Mata uang Sri Lanka menguat, dan suku bunga turun menjadi sekitar 10 persen.
Baca juga: Bank Dunia Kucurkan Dana 700 Juta Dolar AS untuk Atasi Krisis Ekonomi Sri Lanka
Namun, Wickremesinghe menghadapi kemarahan masyarakat atas pajak yang besar dan tingginya biaya hidup.
Berdasarkan program dana talangan empat tahun yang ada saat ini, IMF akan mengucurkan dana sebesar $2,9 miliar secara bertahap setelah melakukan tinjauan dua kali setahun mengenai apakah negara tersebut menerapkan reformasi ekonomi yang diperlukan.
Negara ini telah menerima dua pembayaran sejauh ini dan juga telah menerima janji pengampunan utang dari kreditor besar seperti India, Jepang dan Tiongkok.
Pemerintah juga sedang melakukan pembicaraan dengan kreditor swasta.
Pada hari Rabu (20/3/2024), IMF mengatakan tim pejabatnya telah mencapai kesepakatan dengan pihak berwenang Sri Lanka mengenai peninjauan kedua reformasi ekonomi.
Setelah perjanjian tersebut disetujui oleh dewan eksekutif IMF, Sri Lanka akan memiliki akses terhadap bantuan tahap terbaru sebesar $337 juta, dengan total total bantuan sejauh ini sekitar $1 miliar.
Bank Dunia (World Bank) sepakat memberikan bantuan sebesar 700 juta dolar AS untuk Sri Lanka yang tengah dilanda krisis ekonomi.
Dari jumlah tersebut, sekitar 500 juta dolar AS akan dialokasikan untuk dukungan anggaran, sedangkan 200 juta dolar AS sisanya akan digunakan untuk dukungan kesejahteraan bagi mereka yang paling terpukul oleh krisis.
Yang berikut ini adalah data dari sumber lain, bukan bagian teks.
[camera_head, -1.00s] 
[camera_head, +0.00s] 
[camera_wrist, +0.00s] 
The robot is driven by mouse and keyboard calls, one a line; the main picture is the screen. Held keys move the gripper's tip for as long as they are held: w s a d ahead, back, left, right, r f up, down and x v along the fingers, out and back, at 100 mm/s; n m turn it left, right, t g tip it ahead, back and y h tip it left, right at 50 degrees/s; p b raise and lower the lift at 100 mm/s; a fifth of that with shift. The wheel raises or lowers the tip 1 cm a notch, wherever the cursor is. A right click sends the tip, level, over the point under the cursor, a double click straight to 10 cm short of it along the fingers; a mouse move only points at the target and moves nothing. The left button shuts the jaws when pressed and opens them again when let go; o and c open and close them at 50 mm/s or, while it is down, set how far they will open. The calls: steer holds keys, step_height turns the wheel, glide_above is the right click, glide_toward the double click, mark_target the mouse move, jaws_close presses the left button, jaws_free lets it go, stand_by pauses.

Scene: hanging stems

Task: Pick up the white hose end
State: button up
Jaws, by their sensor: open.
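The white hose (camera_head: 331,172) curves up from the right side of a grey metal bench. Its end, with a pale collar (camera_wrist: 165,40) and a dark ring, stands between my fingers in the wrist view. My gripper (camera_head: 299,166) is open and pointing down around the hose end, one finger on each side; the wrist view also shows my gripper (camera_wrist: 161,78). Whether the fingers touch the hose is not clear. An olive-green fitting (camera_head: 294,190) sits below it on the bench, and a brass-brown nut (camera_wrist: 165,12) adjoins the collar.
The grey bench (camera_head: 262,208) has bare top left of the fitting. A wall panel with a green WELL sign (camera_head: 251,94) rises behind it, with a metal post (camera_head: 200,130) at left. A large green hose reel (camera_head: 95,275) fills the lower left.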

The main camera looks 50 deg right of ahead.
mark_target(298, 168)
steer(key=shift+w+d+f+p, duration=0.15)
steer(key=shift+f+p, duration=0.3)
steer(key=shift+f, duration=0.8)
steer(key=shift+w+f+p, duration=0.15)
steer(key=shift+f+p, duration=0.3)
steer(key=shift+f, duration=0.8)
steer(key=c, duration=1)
“Melalui pendekatan bertahap, strategi Kelompok Bank Dunia berfokus pada stabilisasi ekonomi awal, reformasi struktural, dan perlindungan masyarakat miskin dan rentan,” kata Faris Hadad-Zervos, Direktur Bank Dunia untuk Sri Lanka.
“Jika dipertahankan, reformasi ini dapat mengembalikan negara ke jalur menuju pembangunan yang hijau, tangguh, dan inklusif,” sambungnya.
Meskipun indikator perekonomian membaik dan kekurangan pangan terburuk telah berkurang, masyarakat Sri Lanka telah kehilangan daya beli karena pajak yang tinggi dan devaluasi mata uang.
Pengangguran masih tetap tinggi karena industri-industri yang sempat terpuruk pada puncak krisis belum kembali pulih.